Below are the records. List every line holding the word "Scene".
-- start of LISTED RECORDS --
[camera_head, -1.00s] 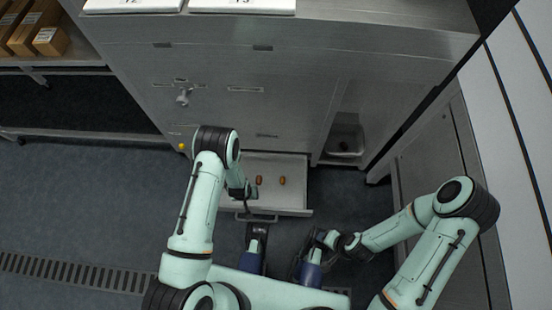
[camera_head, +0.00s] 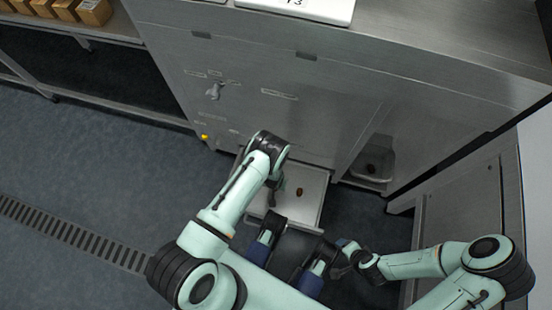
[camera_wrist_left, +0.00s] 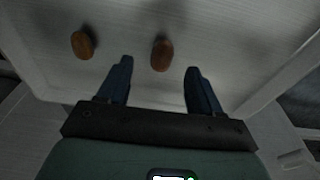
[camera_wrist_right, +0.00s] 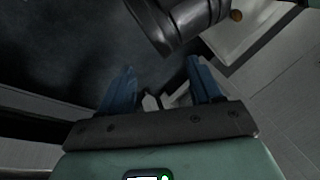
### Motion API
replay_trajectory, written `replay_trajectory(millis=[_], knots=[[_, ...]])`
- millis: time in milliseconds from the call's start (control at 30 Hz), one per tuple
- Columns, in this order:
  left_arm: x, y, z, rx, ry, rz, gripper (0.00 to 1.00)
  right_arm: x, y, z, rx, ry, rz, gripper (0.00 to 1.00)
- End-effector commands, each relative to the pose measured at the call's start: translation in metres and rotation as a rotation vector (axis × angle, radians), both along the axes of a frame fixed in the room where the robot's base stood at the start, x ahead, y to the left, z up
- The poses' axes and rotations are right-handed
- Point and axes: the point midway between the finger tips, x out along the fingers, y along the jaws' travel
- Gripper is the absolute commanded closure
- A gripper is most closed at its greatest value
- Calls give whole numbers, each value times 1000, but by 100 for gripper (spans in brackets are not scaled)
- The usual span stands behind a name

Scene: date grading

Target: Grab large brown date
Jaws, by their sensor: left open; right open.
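Two brown dates lie in a pale open drawer (camera_head: 313,213). In the left wrist view, one date (camera_wrist_left: 162,54) is ahead of and between the fingertips, the other (camera_wrist_left: 83,43) further left; they look similar in size. In the head view one date (camera_head: 299,191) shows clearly; the other is mostly hidden by my left arm. My left gripper (camera_wrist_left: 158,72) is open and empty over the drawer, apart from the dates. My right gripper (camera_wrist_right: 160,78) is open and empty, away from the dates; one date (camera_wrist_right: 236,15) shows at its view's upper right.
The drawer comes out of a grey metal cabinet (camera_head: 250,70). Right of it, a recess holds a clear bin (camera_head: 372,164) with something dark inside. A shelf with cardboard boxes (camera_head: 92,12) stands at the upper left. The floor (camera_head: 120,175) on the left is clear.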

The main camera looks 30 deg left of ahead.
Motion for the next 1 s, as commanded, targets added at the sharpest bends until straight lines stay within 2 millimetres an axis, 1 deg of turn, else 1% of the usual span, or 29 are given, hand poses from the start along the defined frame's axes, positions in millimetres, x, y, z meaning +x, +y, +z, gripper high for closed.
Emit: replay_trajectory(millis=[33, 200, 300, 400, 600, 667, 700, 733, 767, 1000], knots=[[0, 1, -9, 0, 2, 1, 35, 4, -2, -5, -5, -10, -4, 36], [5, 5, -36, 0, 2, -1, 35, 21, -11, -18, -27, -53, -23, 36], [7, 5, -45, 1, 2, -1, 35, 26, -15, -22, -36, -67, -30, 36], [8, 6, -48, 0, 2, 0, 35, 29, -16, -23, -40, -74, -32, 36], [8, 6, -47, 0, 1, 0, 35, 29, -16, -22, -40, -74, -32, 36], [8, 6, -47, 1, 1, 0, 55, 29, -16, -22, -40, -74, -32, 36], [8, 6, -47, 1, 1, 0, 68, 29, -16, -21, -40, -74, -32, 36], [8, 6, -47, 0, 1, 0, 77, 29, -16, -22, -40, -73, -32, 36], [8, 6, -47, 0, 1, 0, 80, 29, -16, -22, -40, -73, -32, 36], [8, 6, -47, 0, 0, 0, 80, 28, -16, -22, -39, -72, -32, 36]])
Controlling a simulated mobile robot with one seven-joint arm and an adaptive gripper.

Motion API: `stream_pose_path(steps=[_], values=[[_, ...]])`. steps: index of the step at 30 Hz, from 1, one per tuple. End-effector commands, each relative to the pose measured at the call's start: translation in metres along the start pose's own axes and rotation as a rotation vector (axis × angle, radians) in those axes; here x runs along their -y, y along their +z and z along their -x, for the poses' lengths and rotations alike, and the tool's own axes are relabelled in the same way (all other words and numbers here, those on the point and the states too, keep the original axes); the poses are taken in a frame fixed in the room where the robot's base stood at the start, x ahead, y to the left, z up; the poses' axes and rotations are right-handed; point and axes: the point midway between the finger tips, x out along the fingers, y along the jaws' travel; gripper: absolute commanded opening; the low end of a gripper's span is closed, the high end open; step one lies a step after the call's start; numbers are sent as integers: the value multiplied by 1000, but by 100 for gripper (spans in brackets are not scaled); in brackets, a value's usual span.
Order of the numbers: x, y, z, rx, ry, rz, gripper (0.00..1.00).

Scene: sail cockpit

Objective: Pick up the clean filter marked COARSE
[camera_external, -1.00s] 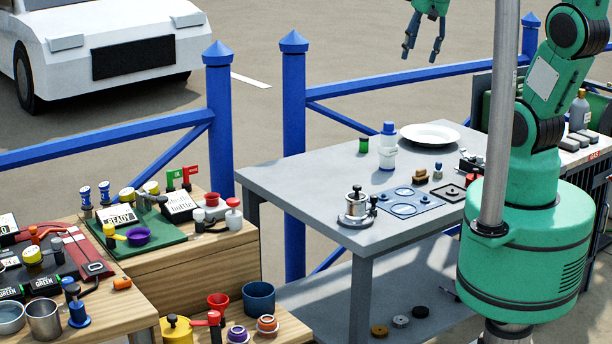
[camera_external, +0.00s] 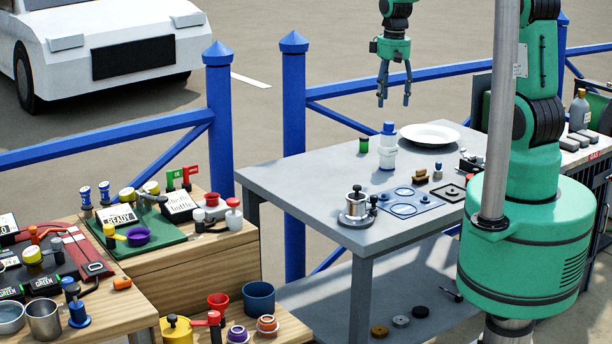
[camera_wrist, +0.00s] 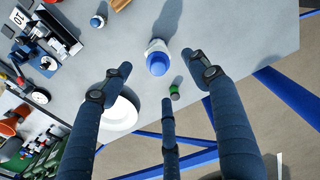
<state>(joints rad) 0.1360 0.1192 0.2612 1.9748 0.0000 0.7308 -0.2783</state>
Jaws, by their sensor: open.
-- end of LISTED RECORDS --
#### ANSWER TO THIS TASK
Scene: date grading
Scene: sail cockpit

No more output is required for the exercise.